=== EXTRACTED ENTRIES ===
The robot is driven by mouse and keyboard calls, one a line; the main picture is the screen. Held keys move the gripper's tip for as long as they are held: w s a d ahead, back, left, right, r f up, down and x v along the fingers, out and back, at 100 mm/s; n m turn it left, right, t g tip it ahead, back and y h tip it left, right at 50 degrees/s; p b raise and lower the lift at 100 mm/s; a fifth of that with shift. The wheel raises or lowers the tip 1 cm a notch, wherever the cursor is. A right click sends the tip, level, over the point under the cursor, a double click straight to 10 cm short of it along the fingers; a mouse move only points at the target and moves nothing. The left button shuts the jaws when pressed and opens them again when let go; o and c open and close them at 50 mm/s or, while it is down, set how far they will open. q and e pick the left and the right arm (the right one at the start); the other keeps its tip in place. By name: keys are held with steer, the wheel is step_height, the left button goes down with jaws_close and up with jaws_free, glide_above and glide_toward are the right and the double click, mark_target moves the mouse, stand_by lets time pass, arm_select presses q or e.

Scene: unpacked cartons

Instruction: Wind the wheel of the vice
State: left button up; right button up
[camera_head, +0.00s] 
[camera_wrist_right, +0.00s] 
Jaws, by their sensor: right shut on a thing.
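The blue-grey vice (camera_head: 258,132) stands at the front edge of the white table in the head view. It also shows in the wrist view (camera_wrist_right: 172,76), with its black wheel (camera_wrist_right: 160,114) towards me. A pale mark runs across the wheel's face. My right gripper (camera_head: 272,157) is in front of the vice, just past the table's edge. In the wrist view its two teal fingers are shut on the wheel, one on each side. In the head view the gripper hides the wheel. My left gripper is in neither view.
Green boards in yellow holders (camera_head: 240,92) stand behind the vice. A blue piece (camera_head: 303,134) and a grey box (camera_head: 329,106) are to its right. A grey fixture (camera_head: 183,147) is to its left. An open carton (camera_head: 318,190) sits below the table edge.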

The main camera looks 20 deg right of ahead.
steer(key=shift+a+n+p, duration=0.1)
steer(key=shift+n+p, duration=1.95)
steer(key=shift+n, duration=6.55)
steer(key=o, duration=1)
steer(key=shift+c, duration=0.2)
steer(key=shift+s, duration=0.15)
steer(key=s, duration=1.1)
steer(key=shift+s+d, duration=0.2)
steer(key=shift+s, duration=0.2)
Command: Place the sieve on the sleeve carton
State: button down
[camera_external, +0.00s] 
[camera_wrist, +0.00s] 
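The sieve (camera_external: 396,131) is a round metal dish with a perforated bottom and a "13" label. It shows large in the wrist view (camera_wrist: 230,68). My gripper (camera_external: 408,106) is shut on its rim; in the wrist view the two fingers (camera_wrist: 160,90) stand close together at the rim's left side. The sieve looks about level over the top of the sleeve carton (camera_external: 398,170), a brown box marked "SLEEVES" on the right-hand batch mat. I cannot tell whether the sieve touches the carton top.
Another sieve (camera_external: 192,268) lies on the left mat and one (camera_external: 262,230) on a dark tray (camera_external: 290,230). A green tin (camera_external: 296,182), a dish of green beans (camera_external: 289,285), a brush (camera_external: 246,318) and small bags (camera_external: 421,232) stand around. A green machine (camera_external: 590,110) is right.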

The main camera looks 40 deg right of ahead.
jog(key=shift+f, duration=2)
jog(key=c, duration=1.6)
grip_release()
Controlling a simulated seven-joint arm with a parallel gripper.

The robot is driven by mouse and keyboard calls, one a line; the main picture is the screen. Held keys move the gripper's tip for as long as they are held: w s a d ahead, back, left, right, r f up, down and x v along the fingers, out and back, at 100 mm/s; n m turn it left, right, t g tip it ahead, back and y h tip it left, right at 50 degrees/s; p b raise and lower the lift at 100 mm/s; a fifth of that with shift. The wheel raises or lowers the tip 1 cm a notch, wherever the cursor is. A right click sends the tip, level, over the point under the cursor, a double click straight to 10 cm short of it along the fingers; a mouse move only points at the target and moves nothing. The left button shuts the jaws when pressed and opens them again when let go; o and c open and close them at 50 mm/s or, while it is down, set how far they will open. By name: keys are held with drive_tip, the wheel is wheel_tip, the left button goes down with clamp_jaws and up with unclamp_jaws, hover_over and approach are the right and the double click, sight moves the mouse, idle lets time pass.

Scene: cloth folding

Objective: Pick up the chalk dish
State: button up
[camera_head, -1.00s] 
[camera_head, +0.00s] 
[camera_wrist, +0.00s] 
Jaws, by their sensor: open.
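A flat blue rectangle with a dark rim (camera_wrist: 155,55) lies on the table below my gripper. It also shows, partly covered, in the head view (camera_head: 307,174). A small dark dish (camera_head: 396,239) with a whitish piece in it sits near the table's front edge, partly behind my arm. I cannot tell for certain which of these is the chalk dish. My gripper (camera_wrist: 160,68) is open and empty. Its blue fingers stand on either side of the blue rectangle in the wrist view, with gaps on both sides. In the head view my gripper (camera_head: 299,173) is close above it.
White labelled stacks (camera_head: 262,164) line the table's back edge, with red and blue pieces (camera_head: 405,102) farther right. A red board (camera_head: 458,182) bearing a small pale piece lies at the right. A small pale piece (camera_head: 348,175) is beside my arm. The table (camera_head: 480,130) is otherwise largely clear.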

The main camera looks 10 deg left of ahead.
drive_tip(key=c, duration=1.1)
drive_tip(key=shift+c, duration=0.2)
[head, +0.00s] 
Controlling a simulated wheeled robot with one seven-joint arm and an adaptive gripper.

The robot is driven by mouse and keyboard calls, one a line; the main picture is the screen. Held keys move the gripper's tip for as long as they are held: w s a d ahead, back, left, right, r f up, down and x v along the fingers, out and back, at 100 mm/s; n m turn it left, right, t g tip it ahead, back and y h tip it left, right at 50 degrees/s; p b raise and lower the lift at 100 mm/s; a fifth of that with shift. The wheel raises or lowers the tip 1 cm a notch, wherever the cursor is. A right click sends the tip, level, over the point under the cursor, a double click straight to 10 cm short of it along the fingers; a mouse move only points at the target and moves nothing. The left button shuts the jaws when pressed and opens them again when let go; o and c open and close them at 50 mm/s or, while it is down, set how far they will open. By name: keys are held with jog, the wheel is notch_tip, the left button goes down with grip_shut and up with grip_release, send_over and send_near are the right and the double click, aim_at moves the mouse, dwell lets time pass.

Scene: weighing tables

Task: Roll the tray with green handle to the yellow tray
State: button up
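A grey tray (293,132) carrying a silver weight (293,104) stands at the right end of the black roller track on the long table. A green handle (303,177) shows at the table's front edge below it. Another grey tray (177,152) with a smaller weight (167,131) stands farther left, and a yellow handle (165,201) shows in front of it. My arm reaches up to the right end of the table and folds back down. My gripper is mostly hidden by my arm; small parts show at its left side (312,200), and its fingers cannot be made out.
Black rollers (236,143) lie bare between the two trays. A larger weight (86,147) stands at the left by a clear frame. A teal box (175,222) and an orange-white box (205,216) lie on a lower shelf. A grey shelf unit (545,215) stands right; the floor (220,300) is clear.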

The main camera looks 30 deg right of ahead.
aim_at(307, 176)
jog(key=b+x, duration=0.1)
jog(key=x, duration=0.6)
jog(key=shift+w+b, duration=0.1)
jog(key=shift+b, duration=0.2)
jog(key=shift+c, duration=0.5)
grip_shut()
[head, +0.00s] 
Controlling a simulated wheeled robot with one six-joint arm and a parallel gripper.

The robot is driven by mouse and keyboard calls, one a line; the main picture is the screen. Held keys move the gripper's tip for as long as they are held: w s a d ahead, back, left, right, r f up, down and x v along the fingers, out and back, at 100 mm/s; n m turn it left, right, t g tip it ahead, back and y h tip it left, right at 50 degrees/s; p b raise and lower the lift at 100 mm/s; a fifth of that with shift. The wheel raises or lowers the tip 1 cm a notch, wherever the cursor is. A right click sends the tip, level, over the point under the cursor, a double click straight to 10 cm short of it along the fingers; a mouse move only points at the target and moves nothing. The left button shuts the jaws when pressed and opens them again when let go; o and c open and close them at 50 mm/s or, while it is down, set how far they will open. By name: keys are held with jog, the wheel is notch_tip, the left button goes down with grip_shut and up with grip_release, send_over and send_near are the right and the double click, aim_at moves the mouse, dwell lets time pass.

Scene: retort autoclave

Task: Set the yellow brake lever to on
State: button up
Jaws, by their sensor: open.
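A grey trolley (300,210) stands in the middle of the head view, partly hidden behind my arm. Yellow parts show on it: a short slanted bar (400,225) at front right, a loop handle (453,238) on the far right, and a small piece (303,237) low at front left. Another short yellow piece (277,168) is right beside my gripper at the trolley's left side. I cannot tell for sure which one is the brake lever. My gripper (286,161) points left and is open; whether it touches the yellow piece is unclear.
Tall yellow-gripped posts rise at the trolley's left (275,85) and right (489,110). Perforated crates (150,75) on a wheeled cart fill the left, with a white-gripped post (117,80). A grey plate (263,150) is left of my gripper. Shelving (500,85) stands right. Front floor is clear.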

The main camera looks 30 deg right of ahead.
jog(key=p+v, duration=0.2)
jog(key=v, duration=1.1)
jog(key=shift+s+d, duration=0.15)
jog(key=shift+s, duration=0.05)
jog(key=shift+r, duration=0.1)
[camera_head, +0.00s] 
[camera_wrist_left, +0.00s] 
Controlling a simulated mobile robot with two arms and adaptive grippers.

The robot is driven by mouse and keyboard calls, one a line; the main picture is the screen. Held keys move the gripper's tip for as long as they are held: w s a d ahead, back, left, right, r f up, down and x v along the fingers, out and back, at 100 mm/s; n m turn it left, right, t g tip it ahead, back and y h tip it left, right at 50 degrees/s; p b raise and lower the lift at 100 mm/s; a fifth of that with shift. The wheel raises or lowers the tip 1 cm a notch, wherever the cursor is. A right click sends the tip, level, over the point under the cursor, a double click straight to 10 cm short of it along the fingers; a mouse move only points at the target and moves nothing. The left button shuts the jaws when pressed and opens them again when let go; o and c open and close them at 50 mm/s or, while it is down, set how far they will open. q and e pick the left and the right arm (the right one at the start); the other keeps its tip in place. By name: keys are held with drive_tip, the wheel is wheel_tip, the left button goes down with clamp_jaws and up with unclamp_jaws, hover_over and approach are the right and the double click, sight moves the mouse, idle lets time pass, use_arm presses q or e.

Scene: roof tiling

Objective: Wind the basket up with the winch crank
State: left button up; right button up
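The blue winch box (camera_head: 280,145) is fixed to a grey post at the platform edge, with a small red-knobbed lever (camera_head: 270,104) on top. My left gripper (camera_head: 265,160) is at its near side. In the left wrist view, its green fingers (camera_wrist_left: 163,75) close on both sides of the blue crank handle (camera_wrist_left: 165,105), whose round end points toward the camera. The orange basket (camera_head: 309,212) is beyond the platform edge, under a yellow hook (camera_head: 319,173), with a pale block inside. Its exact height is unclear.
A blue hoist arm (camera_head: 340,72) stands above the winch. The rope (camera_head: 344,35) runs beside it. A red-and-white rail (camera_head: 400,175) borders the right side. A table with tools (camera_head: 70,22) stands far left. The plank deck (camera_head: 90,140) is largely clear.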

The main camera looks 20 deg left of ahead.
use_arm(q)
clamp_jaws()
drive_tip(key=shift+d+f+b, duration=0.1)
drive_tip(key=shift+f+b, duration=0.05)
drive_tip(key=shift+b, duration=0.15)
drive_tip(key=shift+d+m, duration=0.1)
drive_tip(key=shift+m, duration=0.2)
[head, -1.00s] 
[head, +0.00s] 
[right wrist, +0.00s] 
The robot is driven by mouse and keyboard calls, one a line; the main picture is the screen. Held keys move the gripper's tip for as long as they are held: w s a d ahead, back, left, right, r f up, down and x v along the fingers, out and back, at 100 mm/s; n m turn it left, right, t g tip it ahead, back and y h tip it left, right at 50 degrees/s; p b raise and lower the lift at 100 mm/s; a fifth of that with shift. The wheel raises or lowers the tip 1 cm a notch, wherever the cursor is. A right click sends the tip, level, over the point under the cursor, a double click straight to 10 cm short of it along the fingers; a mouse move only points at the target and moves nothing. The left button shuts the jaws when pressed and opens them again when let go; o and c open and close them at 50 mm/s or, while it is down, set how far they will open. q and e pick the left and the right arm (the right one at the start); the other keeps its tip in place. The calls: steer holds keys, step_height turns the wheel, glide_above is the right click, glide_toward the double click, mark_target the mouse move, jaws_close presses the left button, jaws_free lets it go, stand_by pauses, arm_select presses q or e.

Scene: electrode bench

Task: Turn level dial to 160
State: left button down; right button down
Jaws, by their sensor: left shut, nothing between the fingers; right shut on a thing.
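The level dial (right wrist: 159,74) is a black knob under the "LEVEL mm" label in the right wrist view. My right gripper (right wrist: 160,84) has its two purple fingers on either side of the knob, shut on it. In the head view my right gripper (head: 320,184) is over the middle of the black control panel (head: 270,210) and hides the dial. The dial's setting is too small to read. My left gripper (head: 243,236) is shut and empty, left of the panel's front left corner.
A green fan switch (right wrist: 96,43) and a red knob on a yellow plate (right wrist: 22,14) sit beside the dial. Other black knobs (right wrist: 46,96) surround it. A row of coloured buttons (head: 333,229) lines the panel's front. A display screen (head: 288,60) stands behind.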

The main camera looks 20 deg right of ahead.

=== SET TASK ===
Each line from the top of the material above through the line with "[camera_wrist_right, +0.00s]" must be echoed exactly, and no other line.

=== EXERCISE RESPONSE ===
The robot is driven by mouse and keyboard calls, one a line; the main picture is the screen. Held keys move the gripper's tip for as long as they are held: w s a d ahead, back, left, right, r f up, down and x v along the fingers, out and back, at 100 mm/s; n m turn it left, right, t g tip it ahead, back and y h tip it left, right at 50 degrees/s; p b raise and lower the lift at 100 mm/s; a fifth of that with shift. The wheel raises or lowers the tip 1 cm a notch, wherever the cursor is. A right click sends the tip, level, over the point under the cursor, a double click straight to 10 cm short of it along the fingers; a mouse move only points at the target and moves nothing. The left button shuts the jaws when pressed and opens them again when let go; o and c open and close them at 50 mm/s or, while it is down, set how far they will open. q and e pick the left and the right arm (the right one at the start); the other keeps its tip in place. By name: keys are held with steer, the wheel is step_height, the left button goes down with jaws_close and up with jaws_free, glide_above and glide_toward are the right and the double click, mark_target moves the mouse, stand_by lets time pass, arm_select presses q or e.

Scene: unpacked cartons

Instruction: Wind the wheel of the vice
State: left button up; right button up
[camera_head, +0.00s] 
[camera_wrist_right, +0.00s] 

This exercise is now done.